* begin GIVEN INFORMATION *

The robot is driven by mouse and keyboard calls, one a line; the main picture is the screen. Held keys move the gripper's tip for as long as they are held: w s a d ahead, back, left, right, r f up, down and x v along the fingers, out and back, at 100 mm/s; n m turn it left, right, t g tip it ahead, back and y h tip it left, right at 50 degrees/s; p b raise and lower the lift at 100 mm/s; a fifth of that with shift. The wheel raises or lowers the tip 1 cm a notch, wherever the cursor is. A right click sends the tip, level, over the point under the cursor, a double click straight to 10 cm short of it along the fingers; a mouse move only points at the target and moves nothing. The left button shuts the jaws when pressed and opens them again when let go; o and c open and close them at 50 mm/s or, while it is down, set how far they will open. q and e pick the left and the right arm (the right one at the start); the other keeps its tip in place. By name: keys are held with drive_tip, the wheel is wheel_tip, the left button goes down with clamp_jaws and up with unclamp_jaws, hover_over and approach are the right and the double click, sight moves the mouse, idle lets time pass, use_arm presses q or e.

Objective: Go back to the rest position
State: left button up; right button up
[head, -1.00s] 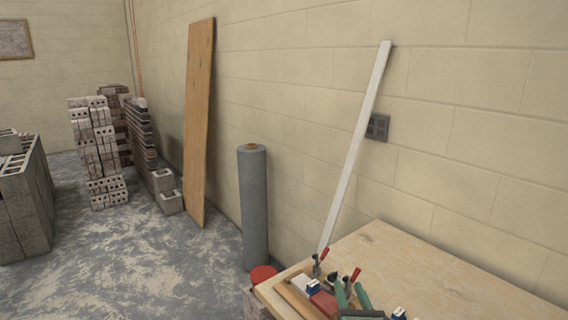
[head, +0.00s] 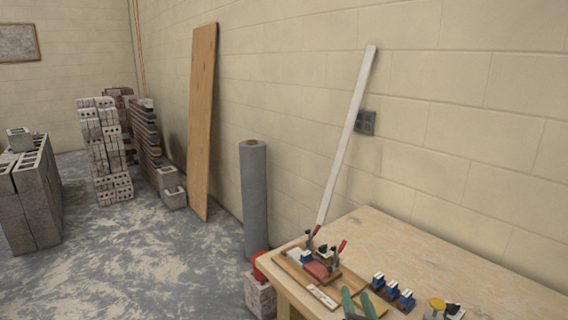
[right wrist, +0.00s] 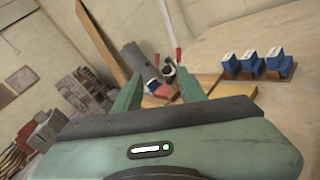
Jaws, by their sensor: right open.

* end GIVEN INFORMATION *

▸ **EXERCISE DETAILS**
Output the line containing "Objective: Go back to the rest position" along with every line after it to the end of the material, exactly as written, but without pictures.

▸ **SOLUTION TO THE PROBLEM**
Objective: Go back to the rest position
State: left button up; right button up
[head, -1.00s] 
[head, +0.00s] 
[right wrist, +0.00s] 
Jaws, by their sensor: right open.

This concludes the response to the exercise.